Je te donne un exemple, dans la zone UEMOA, nous avons un taux d’inflation inférieur à 3%, dans d’autres pays, ce taux dépasse 16 %. Pensez-vous nos populations soient préparées à supporter les conséquences d’un tel niveau d’inflation ?

Dans notre zone, les critères de convergence que nous avons en matière de dette, d’inflation et de déficit, nous permettent de maintenir un bon équilibre de nos agrégats macroéconomiques.

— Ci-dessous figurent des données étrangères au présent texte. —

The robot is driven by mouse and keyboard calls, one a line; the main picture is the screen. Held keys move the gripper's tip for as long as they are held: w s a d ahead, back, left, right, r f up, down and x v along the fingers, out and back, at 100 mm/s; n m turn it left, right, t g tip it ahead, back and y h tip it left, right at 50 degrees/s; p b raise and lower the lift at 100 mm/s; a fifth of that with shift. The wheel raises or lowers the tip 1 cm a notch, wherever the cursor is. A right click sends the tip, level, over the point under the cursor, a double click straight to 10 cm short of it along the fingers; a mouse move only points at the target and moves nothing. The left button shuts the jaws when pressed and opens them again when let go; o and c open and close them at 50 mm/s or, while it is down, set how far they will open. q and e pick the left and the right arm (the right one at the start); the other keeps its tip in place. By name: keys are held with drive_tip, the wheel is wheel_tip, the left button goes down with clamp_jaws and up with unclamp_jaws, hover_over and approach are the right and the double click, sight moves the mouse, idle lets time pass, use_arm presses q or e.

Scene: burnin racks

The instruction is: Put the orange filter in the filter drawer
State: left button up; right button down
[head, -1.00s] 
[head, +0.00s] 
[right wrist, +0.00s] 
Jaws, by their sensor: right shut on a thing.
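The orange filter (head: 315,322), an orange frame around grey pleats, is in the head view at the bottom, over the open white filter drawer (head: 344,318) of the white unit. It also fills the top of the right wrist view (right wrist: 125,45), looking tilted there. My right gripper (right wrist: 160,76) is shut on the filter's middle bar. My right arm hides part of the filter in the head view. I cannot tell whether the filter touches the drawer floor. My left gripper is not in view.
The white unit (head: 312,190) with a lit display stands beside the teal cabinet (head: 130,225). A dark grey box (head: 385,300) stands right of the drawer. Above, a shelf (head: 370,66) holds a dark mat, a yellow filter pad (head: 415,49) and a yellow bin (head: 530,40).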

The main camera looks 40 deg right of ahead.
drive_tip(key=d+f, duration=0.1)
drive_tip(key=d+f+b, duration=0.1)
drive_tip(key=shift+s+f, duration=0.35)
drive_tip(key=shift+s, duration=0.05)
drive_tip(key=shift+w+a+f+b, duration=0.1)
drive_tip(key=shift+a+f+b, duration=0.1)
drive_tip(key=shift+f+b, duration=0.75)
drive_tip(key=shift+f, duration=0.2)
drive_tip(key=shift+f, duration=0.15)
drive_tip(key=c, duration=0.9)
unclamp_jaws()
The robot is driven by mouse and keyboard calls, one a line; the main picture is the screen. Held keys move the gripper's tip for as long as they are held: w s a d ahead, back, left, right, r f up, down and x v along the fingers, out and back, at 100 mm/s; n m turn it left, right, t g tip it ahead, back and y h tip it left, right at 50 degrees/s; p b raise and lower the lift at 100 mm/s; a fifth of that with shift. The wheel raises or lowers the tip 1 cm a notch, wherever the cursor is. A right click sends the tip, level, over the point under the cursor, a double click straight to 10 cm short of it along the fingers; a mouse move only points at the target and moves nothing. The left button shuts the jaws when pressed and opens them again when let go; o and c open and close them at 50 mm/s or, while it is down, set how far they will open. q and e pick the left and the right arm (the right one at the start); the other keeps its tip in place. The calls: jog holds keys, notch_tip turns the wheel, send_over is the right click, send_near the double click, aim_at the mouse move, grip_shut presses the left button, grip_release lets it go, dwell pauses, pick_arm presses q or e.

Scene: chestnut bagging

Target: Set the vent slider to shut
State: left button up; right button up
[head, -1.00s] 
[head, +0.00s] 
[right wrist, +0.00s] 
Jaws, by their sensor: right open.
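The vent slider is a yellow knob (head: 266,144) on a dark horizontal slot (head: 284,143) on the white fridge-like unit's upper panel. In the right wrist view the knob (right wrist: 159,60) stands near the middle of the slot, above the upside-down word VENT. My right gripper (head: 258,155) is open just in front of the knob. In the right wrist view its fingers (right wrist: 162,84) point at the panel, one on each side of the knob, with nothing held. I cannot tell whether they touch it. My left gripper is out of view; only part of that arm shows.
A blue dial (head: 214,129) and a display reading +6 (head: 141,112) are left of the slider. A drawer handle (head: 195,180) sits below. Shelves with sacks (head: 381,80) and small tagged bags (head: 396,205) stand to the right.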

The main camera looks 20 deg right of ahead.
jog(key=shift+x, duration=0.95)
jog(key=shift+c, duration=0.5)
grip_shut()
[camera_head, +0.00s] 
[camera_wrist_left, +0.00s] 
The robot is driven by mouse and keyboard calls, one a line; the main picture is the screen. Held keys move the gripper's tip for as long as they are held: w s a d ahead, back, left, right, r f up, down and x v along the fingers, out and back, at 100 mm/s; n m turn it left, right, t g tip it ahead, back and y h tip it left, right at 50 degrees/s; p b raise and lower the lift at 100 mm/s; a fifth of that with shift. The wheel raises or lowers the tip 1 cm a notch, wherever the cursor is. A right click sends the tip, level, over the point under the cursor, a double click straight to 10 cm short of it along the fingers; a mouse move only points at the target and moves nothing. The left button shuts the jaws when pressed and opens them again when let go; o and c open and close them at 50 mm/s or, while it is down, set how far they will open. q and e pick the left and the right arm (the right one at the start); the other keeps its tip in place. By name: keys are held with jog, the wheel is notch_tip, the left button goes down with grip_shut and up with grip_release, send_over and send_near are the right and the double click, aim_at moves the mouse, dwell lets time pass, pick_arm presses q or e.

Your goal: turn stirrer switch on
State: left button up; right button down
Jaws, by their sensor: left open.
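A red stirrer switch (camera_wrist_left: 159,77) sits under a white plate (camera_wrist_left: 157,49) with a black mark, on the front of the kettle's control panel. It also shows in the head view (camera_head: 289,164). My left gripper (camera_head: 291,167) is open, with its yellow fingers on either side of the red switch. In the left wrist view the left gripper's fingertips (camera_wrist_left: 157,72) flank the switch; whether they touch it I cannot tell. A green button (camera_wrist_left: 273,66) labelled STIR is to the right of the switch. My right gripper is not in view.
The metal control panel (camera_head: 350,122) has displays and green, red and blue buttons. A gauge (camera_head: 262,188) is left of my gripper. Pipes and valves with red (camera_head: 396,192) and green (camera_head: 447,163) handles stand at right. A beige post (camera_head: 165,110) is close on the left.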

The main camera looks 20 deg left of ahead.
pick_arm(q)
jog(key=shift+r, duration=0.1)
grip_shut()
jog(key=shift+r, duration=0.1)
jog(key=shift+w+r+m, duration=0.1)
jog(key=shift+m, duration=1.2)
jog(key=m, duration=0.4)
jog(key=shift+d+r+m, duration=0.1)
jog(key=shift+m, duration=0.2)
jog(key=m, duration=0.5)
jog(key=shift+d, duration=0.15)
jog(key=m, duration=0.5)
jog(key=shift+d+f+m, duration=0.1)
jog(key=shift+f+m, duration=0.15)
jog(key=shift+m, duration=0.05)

Cependant, je suis d’avis que le F CFA doit être revu dans plusieurs aspects et je m’étais prononcé sur ce sujet dans mon livre la Camisole.

PdF : Le pétrole et le gaz font trop de bruits actuellement au Sénégal qu’en pensez-vous ?

Dr CK : Je pense que tout ce bruit ne se justifie plus. Dès lors que le procureur est en train d’instruire cette question, il n’est plus nécessaire de faire autant de tapage dans les médias. Il s’agit simplement d’aller chez le procureur et de brandir les preuves détenues par devers soi pour aider à éclairer les Sénégalais. Les fakes news sont monnaies courantes dans les combats politiques pour désétatiser un adversaire. La règle est d’utiliser 5% de vérité avec 95% de mensonge. Au Sénégal cela ne passera pas. Le Président Macky Sall a toute la confiance des Sénégalais qui l’ont plébiscité à plus de 58, 26 % des suffrages. Son image de marque à l’étranger est plus que renforcée. Bruno Le Maire, le dynamique ministre de l’économie de la
France me disait l’autre jour au diner que le président Macky est le meilleur des présidents et je trouve qu’il a parfaitement raison.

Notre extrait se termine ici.